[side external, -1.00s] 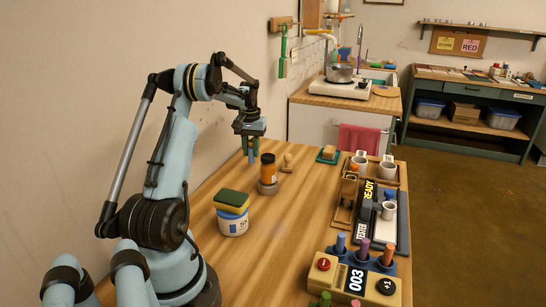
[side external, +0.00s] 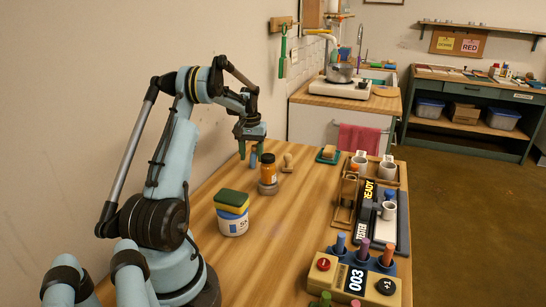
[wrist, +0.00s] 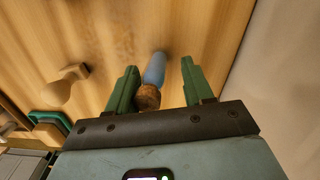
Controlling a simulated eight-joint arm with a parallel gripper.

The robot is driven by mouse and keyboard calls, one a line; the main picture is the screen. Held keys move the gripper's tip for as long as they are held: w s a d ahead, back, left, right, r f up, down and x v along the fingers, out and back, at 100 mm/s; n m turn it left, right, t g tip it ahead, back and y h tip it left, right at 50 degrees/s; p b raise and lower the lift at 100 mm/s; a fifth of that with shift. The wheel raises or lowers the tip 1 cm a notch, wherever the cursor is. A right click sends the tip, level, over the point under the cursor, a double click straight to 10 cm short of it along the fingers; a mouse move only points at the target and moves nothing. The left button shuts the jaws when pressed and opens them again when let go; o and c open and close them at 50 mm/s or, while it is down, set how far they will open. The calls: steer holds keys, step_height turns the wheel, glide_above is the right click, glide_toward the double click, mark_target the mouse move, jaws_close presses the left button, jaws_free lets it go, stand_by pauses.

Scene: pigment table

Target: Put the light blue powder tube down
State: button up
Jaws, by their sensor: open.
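The light blue powder tube (wrist: 154,68) has a brown cork (wrist: 148,97) and stands roughly upright, cork towards me, in the wrist view. My gripper (wrist: 158,77) is open, with one green finger on each side of the tube. There is a gap to the right finger; the cork is close to the left finger. In the side view, the tube (side external: 253,160) shows small and blue between the fingers of my gripper (side external: 251,150), at the far left of the wooden table. I cannot tell exactly whether its base touches the table.
A white tub (side external: 232,224) with a sponge (side external: 232,200) is nearer. The wall is close on the left. Mid-table is clear.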

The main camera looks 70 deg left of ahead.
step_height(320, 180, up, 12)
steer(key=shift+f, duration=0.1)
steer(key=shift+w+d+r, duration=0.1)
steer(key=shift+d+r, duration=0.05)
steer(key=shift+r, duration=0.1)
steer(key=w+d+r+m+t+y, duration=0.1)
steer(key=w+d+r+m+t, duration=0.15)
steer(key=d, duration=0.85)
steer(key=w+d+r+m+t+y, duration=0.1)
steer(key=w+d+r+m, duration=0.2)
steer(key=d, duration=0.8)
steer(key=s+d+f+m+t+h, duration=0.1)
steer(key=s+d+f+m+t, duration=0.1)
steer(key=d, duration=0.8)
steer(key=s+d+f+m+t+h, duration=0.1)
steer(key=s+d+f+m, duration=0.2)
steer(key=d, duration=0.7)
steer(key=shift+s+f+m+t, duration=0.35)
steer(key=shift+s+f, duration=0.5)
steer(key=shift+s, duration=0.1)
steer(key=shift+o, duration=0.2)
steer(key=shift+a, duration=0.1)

-- Exercise requirements --
Counting only lines of the data above that hold "down", report the total and nothing else.

-- Solution for this exercise --
2